Joe DiNozzi, who, in addition to his Sketch Of New York success, is a fight director, choreographer, and stage combat teacher, shared his thoughts on the direction of options for plus actors. He observed that, “I think all casting is limited.  In acting you always have to know your type.  Even for the stereotypical 100-pound leading lady it’s limited.  But plus actors have opportunities they will never be considered for, and it seems like those opportunities are getting more respectful recently too.  This is an exciting time to be in media in that regard.  It’s the advantage of us reaching media saturation.  There are more stories being told than any person could possibly consume.  We don’t get everything from six broadcast channels and a handful of movie studios anymore.  When there are thousands of stories being told there’s more and more room for stories of every possible shape.  I’m seeing more plus leading roles out there.  I definitely feel there’s a shift occurring.”

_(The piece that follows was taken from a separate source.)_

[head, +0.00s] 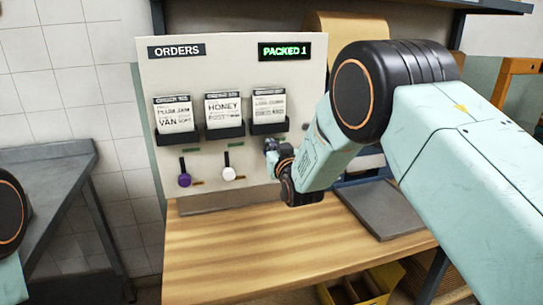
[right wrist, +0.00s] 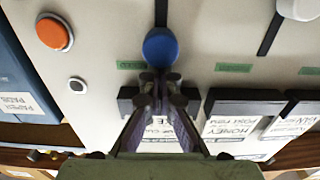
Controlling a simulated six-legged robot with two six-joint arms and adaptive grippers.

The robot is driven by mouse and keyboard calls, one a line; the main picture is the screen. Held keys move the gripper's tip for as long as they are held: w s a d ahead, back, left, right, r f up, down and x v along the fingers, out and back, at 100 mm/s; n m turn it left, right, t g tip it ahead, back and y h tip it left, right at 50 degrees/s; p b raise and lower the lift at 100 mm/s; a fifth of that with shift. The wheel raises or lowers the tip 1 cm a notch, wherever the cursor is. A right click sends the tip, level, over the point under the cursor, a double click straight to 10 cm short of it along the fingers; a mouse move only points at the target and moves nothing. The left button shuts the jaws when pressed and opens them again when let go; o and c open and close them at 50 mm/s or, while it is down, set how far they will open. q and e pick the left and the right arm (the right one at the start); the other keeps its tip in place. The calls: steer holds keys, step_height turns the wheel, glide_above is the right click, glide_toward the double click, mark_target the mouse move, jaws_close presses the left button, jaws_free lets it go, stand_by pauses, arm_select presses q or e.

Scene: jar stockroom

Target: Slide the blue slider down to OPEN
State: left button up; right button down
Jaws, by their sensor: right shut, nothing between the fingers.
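The blue slider (right wrist: 160,47) is a round knob in the right wrist view, where the board appears upside down. Its dark slot (right wrist: 161,12) runs from it towards the top of that picture, which is down the board, so the knob sits at the slot's upper end, near a green label (right wrist: 130,65). My right gripper (right wrist: 158,84) is shut and empty, its fingertips right at the knob's upper side; I cannot tell whether they touch. In the head view my right gripper (head: 273,152) is at the board and mostly hides the knob. My left gripper is not in view.
A purple slider (head: 184,180) and a white slider (head: 228,174) sit low in their slots to the left. Card holders (head: 225,131) project above. The wooden bench (head: 250,245) is clear in front.

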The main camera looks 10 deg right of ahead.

[Editor’s Note: Here is the “Sketch of New York” Facebook Page]

https://www.facebook.com/asketchofnewyork/

I think there is, too. When I think about all the roles I’ve played, I’m lucky enough to say that my favorite role (other than Diva) was actually five roles in a show. My first off-Broadway experience was in January 2018, performing a romantic comedy called “The Twelve Dates Of Christmas” by  Ginna Hoben at the Davenport Theater. I was approached about the role by an fellow actor and friend, Ambrealys, who chatted with me about the show. I read the script and enthusiastically said, “Cool! Which role were you thinking of for me?” I had noticed an Aunt and mom and both were very funny. “Well,” she said, “I thought you’d play them all!” 

And I did. I played a kickboxing sister, a boozy aunt, a meddling mother, a mysterious woman (with “incredible legs and good hair”), and a five year old Tiny Tim.  It was perfect. It was fantastic. It was what I want more of. It’s what we shall need more of.